MODERN WORKS OF DEVOTION AMONG ROMAN CATHOLICS.

It may perhaps be surmised, that the authors referred to in the last section lived many years ago, and that the sentiments of the faithful members of the Church of Rome have undergone material changes on these points. Assurances are given on every side, that the invocation of the saints and of the Virgin is nothing more than a request, that they would intercede with God, and implore his mercy for the suppliants. But whatever implicit reliance we may place on the good faith with which these declarations are made, we can discover no new key by which to interpret the forms of prayer and praise satisfactorily. Confessedly there are no changes in the authorized services. We discover no traces of change in the worship of private devotion. The Breviary and Missal contain the same offices of the Virgin Mary as in former days.

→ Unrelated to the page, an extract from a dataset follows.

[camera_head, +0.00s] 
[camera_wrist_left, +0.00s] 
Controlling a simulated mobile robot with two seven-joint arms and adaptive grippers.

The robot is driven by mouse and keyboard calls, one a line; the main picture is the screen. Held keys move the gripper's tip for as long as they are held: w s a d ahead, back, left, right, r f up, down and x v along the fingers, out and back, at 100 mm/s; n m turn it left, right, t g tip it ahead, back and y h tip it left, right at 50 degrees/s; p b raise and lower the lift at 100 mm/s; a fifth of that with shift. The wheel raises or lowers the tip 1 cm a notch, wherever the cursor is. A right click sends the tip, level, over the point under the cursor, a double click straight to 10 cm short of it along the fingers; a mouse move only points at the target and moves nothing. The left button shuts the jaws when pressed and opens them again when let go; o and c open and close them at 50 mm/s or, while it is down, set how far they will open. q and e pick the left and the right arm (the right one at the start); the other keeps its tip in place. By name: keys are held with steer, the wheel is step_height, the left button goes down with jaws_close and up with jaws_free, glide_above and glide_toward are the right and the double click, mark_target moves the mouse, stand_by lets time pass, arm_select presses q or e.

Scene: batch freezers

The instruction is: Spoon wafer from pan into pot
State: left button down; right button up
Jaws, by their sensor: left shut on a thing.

The same sentiments are expressed towards her in public; the same forms of devotion', both in prayer and praise, are prepared for the use of individuals in their daily exercises. Whatever meaning is to be attached to the expressions employed, the prevailing expressions themselves remain the same as we found them to have been in past ages.

Since I made these extracts from the learned and celebrated doctors and canonized saints of former ages, my attention has been invited to the language now

1 Works of this character abound in every place, where Roman Catholic books may be purchased.

used in forms of devotion, the spirit of which implies similar views of the power and love of the Virgin Mary, as the fountain of mercies to mankind, and the dispenser of every heavenly blessing.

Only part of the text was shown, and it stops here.